I was married to a man who, I’ve concluded, was probably the most insecure man I’ve ever known. I’ve told him that in recent years, but I doubt that he truly heard it. I was very young, early 20’s, when we met, was uneducated past high school (save three agonizing months at my local university), and about as down as one could be. He rescued me from myself, and gave me some tools with which I could deal with my demons. We married a few years later, despite my own misgivings. How I loved him! My heart took full control over my head and my better sense, and besides that I was afraid to be alone, on my own, with my two little boys.

My husband used to tell me that my impressions of something—often his behavior—were “only my perception”. I heard that so many times, during infidelities, during times when I commented on his differential treatment of his children and my children. There were to be no “our” children, but I had agreed to that before we married, so I couldn’t push the issue. Over the months and years of psychological put-downs, referring to the way I looked at things to be “just my perception”, I began to doubt my judgment, felt inadequate, and wondered how he could love such a person who continued to have erroneous perceptions.

I started working for a friend of my husband who was conducting a research study and he needed some help with handling the data. I had no experience, so he (my new boss) suggested I take a class in Fortran. That was fun, let me tell you! NOT! Since I was taking one class in the morning, I decided to take another one on the alternate afternoons. Sociology 101 seemed like just the ticket, and it was reinforced by the fact that my husband knew the woman professor and liked her.

I remember that it was the first day of class, and when the students were coming into the class, the professor was writing in large letters across the entire width of the blackboard this sentence: Anything perceived is real in its consequence. ANYTHING PERCEIVED IS REAL IN ITS CONSEQUENCE. My heart beat harder, my breath quickened, and at that moment, I began to grow. Why had I never known this? Why didn’t I realize that on my own, without being told? But most of all—thank God I just learned this!

It took just a few years after that and some intensive sessions with a psychotherapist, but that sentence started me on a journey to selfhood, a sense of freedom and autonomy that I’d never had.
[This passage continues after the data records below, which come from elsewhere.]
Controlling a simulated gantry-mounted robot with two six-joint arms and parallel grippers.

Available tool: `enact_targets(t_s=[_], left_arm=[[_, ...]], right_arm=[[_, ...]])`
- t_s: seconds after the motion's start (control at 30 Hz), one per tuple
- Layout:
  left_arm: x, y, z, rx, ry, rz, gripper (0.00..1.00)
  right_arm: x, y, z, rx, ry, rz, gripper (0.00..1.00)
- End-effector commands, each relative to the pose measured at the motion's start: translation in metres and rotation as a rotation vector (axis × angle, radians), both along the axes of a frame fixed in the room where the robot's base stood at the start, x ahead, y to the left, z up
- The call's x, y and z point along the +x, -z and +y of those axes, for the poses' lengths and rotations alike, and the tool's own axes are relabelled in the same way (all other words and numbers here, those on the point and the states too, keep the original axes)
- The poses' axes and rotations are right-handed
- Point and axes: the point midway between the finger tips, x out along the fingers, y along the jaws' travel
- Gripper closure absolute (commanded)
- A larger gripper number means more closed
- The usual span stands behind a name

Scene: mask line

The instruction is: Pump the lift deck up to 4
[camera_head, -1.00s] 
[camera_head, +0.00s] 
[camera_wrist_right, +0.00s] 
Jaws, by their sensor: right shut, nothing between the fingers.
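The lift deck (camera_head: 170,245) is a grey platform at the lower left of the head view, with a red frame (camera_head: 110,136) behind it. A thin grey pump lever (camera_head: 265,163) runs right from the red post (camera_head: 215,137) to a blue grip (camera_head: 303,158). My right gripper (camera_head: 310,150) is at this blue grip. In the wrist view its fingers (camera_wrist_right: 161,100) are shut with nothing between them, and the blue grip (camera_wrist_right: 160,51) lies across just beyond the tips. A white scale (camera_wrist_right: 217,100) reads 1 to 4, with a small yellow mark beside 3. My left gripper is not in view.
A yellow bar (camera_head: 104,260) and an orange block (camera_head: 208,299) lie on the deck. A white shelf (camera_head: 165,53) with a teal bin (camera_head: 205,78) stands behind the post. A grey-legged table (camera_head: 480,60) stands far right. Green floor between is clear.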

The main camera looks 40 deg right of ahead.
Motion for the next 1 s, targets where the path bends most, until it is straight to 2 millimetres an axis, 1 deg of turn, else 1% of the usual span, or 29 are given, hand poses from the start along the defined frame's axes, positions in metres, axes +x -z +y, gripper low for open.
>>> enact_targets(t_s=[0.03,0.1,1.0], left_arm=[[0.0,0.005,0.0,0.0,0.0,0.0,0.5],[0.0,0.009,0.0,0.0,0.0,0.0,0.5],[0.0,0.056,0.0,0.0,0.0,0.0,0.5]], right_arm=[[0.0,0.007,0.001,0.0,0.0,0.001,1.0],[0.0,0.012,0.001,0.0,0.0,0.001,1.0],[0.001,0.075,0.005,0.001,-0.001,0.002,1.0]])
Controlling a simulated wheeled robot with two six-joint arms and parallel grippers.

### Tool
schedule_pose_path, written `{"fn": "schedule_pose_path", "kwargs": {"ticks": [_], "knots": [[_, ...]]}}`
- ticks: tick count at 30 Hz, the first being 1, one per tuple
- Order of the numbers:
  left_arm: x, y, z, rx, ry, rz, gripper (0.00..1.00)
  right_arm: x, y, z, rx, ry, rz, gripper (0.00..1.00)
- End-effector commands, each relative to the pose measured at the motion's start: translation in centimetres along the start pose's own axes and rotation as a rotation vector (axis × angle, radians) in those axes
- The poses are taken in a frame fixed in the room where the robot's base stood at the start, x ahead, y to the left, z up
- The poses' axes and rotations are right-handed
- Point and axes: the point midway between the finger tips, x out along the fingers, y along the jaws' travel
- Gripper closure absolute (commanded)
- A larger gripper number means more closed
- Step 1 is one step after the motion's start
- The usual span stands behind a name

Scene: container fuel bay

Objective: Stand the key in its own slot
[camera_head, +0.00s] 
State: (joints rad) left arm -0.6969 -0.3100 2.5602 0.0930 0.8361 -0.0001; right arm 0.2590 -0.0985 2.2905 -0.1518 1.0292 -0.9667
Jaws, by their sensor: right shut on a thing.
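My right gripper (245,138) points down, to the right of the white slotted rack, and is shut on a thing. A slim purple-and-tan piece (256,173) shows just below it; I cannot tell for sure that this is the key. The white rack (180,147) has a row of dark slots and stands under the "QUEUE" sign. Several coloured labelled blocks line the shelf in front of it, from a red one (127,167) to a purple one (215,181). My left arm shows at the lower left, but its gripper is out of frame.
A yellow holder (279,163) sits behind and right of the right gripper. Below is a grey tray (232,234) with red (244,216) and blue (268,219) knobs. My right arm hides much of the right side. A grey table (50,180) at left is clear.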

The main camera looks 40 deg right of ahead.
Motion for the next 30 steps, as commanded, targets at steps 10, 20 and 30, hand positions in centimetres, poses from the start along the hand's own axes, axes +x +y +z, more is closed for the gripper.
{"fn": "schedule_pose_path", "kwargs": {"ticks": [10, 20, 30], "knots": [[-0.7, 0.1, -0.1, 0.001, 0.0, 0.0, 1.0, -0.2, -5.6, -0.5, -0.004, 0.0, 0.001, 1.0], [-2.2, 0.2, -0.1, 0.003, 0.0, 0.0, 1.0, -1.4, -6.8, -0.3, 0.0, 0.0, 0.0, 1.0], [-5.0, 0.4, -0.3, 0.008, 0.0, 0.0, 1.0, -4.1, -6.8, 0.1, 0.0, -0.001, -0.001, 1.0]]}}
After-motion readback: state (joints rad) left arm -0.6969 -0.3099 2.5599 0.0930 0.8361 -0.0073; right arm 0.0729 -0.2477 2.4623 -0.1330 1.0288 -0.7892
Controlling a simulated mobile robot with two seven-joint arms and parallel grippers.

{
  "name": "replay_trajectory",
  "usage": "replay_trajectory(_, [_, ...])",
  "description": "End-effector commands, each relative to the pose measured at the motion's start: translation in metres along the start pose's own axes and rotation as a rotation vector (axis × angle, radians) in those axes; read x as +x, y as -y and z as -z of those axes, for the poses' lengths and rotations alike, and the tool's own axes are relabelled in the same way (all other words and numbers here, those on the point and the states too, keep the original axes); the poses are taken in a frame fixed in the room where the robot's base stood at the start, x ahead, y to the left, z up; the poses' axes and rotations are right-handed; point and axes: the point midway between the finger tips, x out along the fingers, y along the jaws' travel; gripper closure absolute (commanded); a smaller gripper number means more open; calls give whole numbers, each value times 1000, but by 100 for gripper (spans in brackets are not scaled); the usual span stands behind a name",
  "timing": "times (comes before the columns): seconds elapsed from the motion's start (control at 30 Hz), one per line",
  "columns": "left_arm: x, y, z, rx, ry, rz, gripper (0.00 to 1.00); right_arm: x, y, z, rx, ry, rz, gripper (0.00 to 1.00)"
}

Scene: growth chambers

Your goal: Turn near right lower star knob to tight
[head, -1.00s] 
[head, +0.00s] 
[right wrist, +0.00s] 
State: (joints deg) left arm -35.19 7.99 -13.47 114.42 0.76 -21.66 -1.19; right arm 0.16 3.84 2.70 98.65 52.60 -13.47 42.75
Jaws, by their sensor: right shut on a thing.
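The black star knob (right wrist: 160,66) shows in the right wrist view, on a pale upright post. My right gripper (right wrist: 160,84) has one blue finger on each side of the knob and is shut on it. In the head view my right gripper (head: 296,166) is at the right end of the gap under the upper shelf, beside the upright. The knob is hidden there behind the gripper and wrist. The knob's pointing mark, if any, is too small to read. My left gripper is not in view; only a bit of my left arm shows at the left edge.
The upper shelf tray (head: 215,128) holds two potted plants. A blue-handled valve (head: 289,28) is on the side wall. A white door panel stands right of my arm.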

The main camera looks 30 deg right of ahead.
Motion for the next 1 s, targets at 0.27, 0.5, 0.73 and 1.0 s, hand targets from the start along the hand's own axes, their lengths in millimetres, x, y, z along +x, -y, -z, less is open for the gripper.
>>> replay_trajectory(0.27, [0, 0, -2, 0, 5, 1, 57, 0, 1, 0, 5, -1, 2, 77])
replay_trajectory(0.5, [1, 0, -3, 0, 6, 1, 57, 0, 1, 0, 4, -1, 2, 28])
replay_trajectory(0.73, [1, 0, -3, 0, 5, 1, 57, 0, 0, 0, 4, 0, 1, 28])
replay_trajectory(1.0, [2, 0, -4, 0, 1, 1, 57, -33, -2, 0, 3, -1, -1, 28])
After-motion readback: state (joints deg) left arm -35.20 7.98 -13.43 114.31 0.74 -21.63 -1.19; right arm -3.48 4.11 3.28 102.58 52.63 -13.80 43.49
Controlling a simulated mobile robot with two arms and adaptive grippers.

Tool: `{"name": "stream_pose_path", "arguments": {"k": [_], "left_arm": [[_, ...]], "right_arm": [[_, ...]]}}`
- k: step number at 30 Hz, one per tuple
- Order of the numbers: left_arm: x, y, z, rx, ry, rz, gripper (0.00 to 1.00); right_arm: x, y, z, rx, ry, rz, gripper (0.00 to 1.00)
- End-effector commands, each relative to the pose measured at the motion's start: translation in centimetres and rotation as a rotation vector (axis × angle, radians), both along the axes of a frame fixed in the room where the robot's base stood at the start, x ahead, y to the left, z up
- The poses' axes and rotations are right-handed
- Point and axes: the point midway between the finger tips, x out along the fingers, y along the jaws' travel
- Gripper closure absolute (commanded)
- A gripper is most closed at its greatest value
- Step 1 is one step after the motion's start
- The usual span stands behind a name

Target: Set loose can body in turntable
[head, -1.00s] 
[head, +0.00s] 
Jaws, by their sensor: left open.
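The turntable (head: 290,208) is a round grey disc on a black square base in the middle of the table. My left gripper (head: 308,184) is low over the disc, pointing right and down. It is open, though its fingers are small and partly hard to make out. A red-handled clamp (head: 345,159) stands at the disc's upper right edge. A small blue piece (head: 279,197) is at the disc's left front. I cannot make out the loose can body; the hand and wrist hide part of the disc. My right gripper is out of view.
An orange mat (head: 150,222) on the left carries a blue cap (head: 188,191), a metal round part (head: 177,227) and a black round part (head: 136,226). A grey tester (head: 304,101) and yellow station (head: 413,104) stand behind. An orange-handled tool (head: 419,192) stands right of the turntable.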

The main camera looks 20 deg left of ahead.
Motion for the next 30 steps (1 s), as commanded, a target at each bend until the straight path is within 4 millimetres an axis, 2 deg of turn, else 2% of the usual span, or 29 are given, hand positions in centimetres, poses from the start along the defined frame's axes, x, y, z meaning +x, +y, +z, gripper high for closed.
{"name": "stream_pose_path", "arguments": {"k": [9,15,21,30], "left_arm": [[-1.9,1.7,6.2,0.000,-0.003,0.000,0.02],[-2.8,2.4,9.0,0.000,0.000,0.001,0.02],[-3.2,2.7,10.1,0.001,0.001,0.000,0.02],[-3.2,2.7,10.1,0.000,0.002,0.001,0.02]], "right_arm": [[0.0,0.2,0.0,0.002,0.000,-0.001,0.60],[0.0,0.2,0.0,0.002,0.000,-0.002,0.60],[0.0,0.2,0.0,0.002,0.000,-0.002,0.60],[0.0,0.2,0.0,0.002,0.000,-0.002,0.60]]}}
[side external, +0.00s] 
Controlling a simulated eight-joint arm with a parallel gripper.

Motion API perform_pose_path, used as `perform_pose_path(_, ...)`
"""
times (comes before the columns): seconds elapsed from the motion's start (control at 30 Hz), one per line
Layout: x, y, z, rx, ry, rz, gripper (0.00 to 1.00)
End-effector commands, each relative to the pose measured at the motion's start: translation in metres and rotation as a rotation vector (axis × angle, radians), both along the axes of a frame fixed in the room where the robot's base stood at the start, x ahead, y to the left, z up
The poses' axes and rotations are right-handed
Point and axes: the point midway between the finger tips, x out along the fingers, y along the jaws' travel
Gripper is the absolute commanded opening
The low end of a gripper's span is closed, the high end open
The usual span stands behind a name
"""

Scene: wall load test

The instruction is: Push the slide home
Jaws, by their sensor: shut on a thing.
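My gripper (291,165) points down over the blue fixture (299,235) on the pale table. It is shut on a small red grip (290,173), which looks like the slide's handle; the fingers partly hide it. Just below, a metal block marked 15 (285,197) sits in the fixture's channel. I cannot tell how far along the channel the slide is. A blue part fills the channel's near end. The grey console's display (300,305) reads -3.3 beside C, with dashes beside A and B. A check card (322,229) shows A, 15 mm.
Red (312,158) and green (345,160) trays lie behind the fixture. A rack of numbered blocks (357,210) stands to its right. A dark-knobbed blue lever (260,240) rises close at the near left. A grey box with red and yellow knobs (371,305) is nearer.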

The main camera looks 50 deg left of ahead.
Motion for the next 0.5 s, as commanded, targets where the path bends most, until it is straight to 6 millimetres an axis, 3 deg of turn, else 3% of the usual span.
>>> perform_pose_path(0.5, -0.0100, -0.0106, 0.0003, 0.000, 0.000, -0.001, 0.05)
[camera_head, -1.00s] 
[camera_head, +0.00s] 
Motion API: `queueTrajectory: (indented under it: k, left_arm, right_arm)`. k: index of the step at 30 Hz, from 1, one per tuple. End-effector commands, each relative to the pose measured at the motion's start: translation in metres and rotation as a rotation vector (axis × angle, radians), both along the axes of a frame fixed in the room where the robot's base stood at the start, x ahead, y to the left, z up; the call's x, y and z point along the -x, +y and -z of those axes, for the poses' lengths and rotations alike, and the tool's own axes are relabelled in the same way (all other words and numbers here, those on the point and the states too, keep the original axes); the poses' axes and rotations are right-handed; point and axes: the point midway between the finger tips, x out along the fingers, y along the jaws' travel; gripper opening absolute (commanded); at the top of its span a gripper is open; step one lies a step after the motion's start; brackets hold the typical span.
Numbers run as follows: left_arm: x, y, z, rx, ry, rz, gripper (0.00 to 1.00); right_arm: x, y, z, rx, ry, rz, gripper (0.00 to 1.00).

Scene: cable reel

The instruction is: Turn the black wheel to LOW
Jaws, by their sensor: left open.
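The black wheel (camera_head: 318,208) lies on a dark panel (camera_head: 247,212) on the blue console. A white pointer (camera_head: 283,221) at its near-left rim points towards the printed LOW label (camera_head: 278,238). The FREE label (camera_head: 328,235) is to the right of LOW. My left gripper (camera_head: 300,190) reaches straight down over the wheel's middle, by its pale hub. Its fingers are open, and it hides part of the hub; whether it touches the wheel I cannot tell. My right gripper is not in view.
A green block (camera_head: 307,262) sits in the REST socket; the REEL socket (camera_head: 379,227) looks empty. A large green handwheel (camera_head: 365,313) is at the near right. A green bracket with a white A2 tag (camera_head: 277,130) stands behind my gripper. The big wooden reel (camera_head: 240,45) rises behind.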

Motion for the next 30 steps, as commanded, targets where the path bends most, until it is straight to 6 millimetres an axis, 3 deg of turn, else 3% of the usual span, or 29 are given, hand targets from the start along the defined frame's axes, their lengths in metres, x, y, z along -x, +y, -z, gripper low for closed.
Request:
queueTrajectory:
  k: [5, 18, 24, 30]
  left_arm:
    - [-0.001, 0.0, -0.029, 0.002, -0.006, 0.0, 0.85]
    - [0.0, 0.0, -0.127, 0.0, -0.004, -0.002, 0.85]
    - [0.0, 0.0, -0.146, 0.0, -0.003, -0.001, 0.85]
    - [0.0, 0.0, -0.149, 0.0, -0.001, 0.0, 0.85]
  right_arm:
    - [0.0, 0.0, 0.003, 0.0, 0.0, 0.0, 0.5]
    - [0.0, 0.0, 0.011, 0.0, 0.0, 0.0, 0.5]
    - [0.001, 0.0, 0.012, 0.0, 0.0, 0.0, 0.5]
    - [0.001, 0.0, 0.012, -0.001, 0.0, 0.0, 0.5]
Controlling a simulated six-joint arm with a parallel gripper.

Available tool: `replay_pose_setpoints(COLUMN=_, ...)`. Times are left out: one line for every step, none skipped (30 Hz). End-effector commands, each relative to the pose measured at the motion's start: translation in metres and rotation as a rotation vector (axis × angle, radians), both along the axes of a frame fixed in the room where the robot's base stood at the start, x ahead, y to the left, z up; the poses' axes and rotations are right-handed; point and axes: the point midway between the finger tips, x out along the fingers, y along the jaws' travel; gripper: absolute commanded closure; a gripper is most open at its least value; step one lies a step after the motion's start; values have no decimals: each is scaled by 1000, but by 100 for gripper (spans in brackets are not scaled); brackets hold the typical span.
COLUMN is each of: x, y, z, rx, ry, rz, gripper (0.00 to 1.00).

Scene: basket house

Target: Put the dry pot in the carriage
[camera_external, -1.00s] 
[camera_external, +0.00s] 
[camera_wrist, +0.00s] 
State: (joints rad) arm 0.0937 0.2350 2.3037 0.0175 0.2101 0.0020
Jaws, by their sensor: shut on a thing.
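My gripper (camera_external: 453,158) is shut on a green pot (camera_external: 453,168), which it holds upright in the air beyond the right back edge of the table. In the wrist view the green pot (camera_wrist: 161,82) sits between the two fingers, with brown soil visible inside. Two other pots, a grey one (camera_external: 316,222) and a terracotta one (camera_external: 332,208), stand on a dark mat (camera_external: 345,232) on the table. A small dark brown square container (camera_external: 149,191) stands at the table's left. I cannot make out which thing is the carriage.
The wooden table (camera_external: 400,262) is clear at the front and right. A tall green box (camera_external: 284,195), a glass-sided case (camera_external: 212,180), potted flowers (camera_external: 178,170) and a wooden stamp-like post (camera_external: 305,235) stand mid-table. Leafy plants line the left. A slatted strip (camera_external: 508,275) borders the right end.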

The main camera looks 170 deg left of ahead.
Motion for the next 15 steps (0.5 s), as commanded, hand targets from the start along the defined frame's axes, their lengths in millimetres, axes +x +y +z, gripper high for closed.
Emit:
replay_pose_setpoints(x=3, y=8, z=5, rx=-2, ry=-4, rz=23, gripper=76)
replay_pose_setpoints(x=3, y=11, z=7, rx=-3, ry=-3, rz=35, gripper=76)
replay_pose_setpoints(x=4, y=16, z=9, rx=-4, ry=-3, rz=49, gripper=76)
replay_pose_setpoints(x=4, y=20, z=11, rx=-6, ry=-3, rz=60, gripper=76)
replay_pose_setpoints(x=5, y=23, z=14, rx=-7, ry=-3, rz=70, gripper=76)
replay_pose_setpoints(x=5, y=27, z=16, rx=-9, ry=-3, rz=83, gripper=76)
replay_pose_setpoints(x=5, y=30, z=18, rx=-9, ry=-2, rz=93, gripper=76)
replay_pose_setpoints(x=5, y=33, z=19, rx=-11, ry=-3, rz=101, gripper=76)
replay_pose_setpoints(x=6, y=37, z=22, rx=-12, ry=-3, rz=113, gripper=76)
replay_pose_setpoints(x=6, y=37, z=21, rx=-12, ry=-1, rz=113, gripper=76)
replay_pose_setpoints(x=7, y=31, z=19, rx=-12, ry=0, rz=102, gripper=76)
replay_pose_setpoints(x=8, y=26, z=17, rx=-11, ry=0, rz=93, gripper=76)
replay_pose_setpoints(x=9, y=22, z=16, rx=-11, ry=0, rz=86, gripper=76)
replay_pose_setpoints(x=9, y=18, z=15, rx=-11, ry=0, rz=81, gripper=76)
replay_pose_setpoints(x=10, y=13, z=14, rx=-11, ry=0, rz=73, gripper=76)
Anything perceived is real in its consequence. Wow! OK, tell me that the fact that you’re staying out later and later and that a woman keeps calling you is just my perception and that she’s just a client. Yeah, my perception. Not only was the perception my own reality, it was reality. I learned to trust my gut, now that I disallowed the psychological abuse of “it’s only your perception”.

I went back to school full time after a bit, graduated Summa Cum Laude from SUNY Buffalo, and after our divorce, I received an M.A. from the same university.

I trust my perceptions. They are my reality, and what I perceive leads to what I do, how I behave, and whom I trust. Yeah, the consequences. Seven words, one short sentence, writ large on a blackboard and on my heart and soul. I am free.